San Francisco – Now we know why Paul Molitor changed his mind about starting Ervin Santana in Seattle on Thursday: He wanted Santana's bat in the lineup against the Giants on Friday.

With the bases loaded and the Giants outfield playing shallow to prevent any bloop hits, Santana punched a Matt Moore fastball to right-center field, inches out of reach for a sliding Denard Span. The blow cleared the bases, put smiles on the faces of his teammates and, supported by Santana's just-as-impressive pitching, carried the Twins to a 4-0 victory, their fifth in eight games on this 10-game road trip.

"I was just trying to make good contact," Santana said modestly.

OK, but what were you thinking when the ball left your bat? "Double," he deadpanned.

It's not often a pitcher can totally dominate a lineup, limit them to four hits, throw an astonishing 91 pitches to do it — and then care more about his hitting. But Santana (8-3), after throwing his third shutout of 2017, had never had a hit in his three years with the Twins.

Santana had joked before the game about his intention to become the first Twins pitcher in 45 years to hit a home run, but his fourth-inning fly fell about 50 feet short of accomplishing that. His feat was no less extraordinary, though. The last Twins pitcher to drive in three runs in a game was Luis Tiant against Milwaukee on May 28, 1970, three years before the AL adopted the designated hitter.

Since interleague play began in 1997, forcing AL pitchers to bat in the handful of games played in NL parks, only three other AL pitchers have driven in three runs in a game: Baltimore's Mike Mussina in 1999, Seattle's Felix Hernandez in 2008 (a grand slam off Johan Santana) and Kansas City's Chris Young in 2015.

Considering that Santana had only three RBI in his previous 13 seasons combined, the historic inning looked like it would fizzle when Moore walked Jason Castro to load the bases and bring up a .118 career hitter. Robbie Grossman had led off the inning with a single and Max Kepler walked, but Moore retired Eduardo Escobar and Byron Buxton on popups.

Santana wasted no time swinging the bat, taking a cut at a 91-mile-per-hour fastball. "Fastball swinging, that was it," he said. "Make good contact and see what happens."

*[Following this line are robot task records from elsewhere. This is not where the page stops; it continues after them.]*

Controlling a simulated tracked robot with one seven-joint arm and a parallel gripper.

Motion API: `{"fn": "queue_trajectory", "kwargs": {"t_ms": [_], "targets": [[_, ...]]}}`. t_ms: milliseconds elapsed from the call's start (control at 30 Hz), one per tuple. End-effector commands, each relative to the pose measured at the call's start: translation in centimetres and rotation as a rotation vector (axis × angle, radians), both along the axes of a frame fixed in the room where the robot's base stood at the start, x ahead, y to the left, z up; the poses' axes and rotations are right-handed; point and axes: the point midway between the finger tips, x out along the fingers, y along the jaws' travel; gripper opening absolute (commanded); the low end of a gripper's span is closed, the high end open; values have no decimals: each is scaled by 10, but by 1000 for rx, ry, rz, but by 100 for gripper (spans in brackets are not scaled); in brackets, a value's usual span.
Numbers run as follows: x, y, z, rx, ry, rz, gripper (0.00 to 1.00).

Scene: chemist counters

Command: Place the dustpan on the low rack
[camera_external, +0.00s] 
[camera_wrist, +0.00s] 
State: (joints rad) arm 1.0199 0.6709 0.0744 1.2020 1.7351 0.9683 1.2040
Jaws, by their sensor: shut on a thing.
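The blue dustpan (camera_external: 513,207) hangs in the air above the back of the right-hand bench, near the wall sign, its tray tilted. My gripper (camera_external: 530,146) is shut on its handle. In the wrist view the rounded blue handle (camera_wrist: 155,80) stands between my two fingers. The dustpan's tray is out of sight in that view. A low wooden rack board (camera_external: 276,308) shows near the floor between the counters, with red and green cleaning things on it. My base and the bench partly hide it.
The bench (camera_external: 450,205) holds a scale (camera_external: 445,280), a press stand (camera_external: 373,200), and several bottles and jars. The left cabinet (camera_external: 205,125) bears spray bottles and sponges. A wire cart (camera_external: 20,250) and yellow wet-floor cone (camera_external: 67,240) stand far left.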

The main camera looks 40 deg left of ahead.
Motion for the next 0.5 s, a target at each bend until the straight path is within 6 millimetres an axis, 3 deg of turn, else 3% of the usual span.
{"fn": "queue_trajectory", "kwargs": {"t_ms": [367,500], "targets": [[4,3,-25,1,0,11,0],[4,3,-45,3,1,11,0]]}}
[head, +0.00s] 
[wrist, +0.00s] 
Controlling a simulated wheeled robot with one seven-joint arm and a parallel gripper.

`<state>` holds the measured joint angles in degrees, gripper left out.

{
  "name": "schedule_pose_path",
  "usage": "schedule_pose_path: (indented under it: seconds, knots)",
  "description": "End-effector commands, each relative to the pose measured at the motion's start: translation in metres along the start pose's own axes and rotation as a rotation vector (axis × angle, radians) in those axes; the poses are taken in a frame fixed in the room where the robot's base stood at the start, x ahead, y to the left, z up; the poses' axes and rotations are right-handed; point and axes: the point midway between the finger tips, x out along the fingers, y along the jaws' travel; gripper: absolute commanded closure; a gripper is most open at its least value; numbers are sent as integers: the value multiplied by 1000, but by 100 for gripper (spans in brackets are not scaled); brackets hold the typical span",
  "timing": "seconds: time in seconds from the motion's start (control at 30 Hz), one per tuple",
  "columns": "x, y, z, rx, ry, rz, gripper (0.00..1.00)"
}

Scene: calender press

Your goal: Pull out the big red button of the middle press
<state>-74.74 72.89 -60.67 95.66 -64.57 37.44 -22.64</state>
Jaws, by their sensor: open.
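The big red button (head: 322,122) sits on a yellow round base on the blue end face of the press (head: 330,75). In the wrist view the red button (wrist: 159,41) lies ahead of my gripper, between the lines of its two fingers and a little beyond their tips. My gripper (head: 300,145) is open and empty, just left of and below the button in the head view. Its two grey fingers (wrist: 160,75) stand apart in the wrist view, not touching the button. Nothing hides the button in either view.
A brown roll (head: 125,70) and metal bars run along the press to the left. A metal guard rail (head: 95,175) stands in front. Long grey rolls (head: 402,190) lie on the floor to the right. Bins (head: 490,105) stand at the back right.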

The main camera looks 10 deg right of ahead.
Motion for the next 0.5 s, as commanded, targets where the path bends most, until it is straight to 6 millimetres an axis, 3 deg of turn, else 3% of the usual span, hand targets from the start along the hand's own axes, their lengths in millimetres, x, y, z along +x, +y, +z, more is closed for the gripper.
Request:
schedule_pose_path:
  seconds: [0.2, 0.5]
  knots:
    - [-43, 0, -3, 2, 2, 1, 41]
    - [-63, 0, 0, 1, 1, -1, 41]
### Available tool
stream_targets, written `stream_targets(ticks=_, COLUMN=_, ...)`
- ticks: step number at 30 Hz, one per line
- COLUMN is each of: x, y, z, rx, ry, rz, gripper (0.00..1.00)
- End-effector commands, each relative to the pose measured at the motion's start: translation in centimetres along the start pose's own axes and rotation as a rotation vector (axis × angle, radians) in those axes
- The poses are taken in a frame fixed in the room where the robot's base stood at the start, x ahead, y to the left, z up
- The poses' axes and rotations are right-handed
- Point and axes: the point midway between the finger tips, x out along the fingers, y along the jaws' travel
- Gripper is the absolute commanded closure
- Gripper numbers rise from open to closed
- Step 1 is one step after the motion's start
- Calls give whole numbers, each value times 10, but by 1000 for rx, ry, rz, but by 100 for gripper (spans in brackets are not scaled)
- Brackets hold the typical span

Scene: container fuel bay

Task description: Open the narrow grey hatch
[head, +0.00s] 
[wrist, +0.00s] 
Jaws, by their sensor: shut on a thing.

He lofted what would probably be a fly out for a position player. But Span in center and Hunter Pence in right were playing a few dozen feet in front of their normal positions.

"I'm a pitcher," Santana said with a smile. "I would probably do the same thing."

Span made a sliding attempt at the ball, but it glanced off his glove, allowing all three runners to score and Santana to jog easily to second base, the 12th hit and third double of his career. The Twins dugout erupted at the unexpected contribution from one of their most popular teammates.

The truth is, though, Santana pitched so well, his hitting heroics weren't necessary. Brian Dozier singled in Byron Buxton an inning before Santana's hit, and that was all the 34-year-old righthander would need.

Santana, coming off his worst outing of the season Saturday, simply dominated the Giants, a team he had never faced. San Francisco's lone threat — a leadoff triple by Aaron Hill in the third inning — was defused with four pitches: Santana got Austin Slater on a routine grounder to Joe Mauer at first, retired Moore on a swinging bunt that stopped on the foul line and ended the inning by getting Span to bounce out to Mauer.